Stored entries
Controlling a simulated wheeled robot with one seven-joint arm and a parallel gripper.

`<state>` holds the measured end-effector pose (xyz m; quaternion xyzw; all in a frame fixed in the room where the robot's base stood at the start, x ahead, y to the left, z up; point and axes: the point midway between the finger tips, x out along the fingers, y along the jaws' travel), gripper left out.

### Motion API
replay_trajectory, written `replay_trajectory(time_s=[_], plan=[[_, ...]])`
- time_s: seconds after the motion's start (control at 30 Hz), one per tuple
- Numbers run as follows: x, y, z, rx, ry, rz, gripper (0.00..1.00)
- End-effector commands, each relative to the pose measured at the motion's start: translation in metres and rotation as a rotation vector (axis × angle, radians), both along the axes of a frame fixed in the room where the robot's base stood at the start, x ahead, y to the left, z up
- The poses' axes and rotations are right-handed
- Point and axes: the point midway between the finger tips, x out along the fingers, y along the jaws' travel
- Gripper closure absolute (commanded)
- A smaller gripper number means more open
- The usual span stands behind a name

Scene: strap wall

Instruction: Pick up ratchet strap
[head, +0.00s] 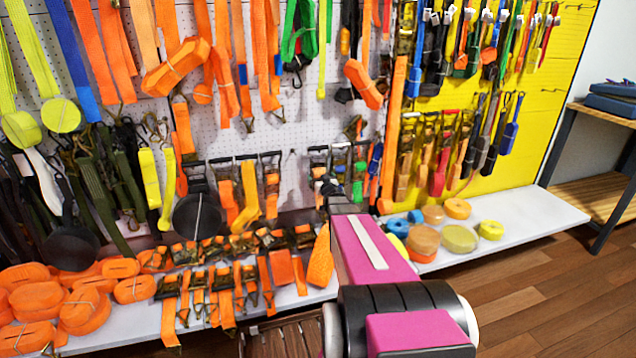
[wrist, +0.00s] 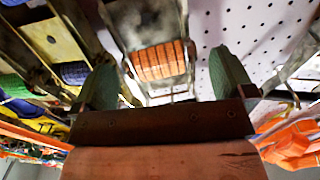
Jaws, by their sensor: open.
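In the wrist view, my gripper (wrist: 163,62) is open, with one greenish finger on each side. Between and beyond the fingers is a ratchet strap (wrist: 160,60), an orange webbing roll in a metal frame. I cannot tell how far it is from the fingers, and no contact shows. In the head view, my pink and black arm reaches towards the pegboard and covers most of my gripper. Ratchet straps with dark handles (head: 247,192) hang left of the arm. Others (head: 360,170) hang just behind the arm's end.
The white shelf (head: 545,213) below holds orange rolls (head: 85,312) on the left and coloured rolls (head: 459,238) right of my arm. A round black pan-like object (head: 197,216) hangs at left. A wooden rack (head: 592,187) stands at far right. Wooden floor at lower right is clear.

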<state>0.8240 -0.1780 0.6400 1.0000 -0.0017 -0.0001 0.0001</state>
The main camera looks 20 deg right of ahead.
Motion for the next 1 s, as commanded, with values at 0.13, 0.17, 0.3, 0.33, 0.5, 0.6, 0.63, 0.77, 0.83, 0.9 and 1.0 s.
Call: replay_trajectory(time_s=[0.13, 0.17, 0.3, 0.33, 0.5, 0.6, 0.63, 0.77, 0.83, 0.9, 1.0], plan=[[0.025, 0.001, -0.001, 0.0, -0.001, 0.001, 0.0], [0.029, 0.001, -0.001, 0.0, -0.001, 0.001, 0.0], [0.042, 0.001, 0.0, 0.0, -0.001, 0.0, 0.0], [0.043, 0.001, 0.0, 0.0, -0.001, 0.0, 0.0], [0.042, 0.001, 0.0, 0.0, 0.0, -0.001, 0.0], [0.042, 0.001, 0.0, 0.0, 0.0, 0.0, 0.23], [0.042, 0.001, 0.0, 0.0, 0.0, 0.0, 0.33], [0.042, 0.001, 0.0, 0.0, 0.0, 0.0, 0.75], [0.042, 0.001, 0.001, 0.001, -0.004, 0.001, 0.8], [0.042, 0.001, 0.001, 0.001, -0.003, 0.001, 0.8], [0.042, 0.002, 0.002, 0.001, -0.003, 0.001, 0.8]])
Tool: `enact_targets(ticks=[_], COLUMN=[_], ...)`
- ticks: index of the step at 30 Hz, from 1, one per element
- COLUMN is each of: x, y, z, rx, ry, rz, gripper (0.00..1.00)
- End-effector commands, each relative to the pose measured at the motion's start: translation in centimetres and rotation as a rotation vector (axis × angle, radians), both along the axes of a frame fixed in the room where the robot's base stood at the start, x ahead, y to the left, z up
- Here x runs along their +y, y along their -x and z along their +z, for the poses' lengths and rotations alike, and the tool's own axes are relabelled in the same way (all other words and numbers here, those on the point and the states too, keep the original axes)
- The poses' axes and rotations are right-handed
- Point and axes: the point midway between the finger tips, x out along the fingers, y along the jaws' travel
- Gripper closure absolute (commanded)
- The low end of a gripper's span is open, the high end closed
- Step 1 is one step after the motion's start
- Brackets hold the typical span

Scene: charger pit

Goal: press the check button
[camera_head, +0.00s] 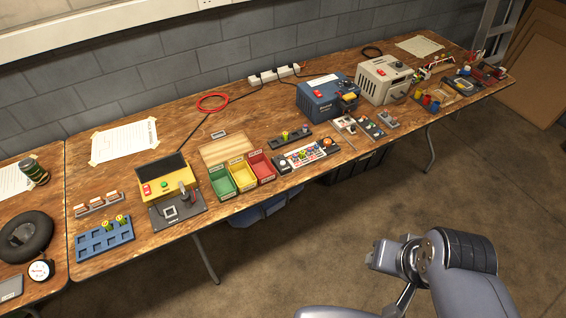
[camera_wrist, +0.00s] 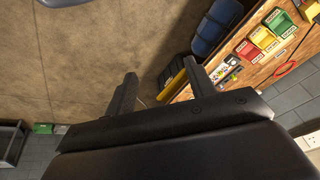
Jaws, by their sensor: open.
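A yellow tester box (camera_head: 168,182) with a dark screen stands on the left part of the long workbench in the head view. Its front carries a green round button (camera_head: 164,184) and a red switch (camera_head: 146,189). No label naming the check button is readable, so I cannot tell which control it is. My gripper (camera_wrist: 160,78) shows in the wrist view with its two dark fingers apart and nothing between them. It is out over the floor side, away from the bench, and touches nothing.
The wooden workbench (camera_head: 130,178) runs along a block wall. Right of the tester are green, yellow and red bins (camera_head: 243,177), a blue charger (camera_head: 326,97) and a cream charger (camera_head: 384,80). A blue slotted tray (camera_head: 104,238) lies left. Open concrete floor (camera_head: 330,225) lies in front.

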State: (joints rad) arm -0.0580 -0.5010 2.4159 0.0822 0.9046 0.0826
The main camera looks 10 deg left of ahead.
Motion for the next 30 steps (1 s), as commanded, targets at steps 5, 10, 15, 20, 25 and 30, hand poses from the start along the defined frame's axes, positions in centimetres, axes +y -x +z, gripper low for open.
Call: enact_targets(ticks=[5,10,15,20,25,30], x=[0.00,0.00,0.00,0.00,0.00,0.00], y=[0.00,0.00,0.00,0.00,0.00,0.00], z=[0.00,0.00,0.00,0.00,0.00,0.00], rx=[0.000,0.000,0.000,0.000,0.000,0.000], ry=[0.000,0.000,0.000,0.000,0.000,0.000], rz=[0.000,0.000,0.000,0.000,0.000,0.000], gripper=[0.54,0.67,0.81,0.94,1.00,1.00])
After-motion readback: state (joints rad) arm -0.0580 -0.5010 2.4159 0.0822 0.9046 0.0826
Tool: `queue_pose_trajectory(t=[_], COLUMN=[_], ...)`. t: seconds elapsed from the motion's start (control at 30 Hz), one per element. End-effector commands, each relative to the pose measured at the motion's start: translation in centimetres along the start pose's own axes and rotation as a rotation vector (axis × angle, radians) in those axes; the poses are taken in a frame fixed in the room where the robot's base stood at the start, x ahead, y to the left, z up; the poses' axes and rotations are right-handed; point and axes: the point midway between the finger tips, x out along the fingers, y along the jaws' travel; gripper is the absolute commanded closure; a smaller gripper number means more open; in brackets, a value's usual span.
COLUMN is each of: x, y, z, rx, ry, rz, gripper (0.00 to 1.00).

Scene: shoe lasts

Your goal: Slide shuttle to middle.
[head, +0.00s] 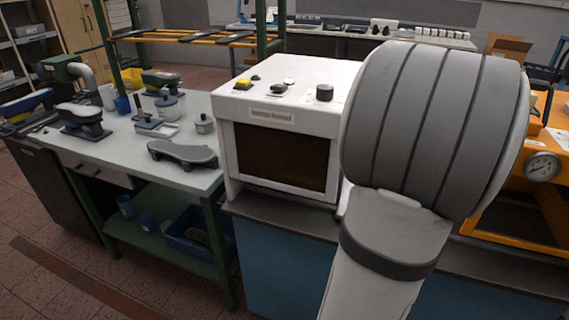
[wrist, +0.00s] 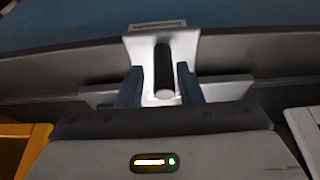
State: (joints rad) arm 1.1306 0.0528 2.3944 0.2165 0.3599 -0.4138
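In the wrist view, a pale upright plate (wrist: 186,43) with a dark cylindrical handle (wrist: 162,68) stands at the middle; it looks like the shuttle, though I cannot read its label. My gripper (wrist: 160,85) has its two blue-grey fingers spread on either side of the handle. Narrow gaps show between the fingers and the handle, so it is open and not clamped. In the head view, my gripper and the shuttle are hidden behind my large grey arm.
In the head view, a white machine (head: 232,150) with a dark window and top knobs stands left of my arm. A green-framed bench (head: 120,150) with shoe forms and tools is at left. Orange equipment with a gauge (head: 542,167) is at right. Open floor (head: 50,260) lies at front left.

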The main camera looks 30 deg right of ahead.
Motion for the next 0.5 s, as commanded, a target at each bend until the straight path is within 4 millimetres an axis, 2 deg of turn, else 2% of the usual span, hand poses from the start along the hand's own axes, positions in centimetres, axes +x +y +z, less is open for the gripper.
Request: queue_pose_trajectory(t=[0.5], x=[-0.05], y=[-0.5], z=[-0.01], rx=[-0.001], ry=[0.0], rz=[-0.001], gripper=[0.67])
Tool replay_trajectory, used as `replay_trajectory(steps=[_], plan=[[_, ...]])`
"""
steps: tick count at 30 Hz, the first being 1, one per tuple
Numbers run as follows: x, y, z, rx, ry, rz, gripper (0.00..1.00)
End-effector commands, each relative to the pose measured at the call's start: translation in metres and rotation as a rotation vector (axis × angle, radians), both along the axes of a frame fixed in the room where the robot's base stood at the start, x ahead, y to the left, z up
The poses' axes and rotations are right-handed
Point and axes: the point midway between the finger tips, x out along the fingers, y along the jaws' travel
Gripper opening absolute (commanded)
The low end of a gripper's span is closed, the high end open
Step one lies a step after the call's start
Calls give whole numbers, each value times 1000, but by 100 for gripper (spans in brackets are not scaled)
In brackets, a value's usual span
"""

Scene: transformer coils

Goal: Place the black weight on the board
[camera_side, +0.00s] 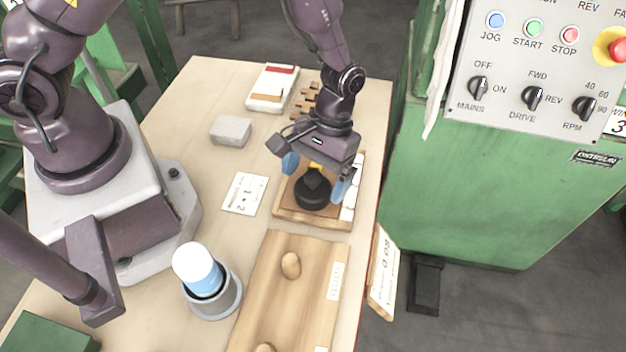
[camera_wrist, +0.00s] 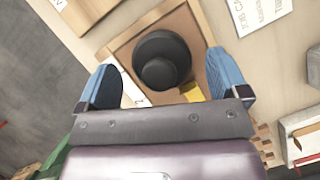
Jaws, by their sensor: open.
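The black weight (camera_side: 313,190) is a squat round body with a knob on top. It stands upright in a shallow wooden tray (camera_side: 306,219) below my gripper. My gripper (camera_side: 314,176) points down with its two blue fingers apart, one on either side of the weight. In the wrist view the weight (camera_wrist: 161,60) lies between the open fingers (camera_wrist: 163,72), with a visible gap on each side. A long wooden board (camera_side: 285,300) with oval wooden knobs and a white label lies in front of the tray, with no weight on it.
A blue-and-white cylinder stands in a grey cup (camera_side: 222,298) at the lower left. A paper card (camera_side: 245,194), a grey block (camera_side: 230,131) and a white box (camera_side: 272,88) lie left of and behind the tray. A green control cabinet (camera_side: 490,190) stands beyond the table's right edge.

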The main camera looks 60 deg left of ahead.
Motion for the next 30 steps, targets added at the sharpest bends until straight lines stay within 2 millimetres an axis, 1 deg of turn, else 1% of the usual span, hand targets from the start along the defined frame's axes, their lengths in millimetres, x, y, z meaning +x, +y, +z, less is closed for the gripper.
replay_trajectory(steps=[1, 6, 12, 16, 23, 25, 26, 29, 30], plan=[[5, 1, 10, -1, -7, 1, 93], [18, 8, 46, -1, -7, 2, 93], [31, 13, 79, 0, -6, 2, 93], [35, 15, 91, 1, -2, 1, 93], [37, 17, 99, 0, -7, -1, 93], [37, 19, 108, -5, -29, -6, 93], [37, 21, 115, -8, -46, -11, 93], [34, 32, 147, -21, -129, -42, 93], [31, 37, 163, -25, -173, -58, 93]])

=== Exercise objective ===
Quote the listing word for word from its first line through the line in which "- time_s: seconds" appears.

=== Task result ===
Controlling a simulated wheeled robot with one seven-joint arm and a parallel gripper.

`<state>` holds the measured end-effector pose (xyz m; quaternion xyzw; all in a frame fixed in the room where the robot's base stood at the start, x ahead, y to the left, z up; point and axes: the point midway between the finger tips, x out along the fingers, y along the jaws' travel), gripper left out.

### Motion API
replay_trajectory, written `replay_trajectory(time_s=[_], plan=[[_, ...]])`
- time_s: seconds after the motion's start (control at 30 Hz), one per tuple

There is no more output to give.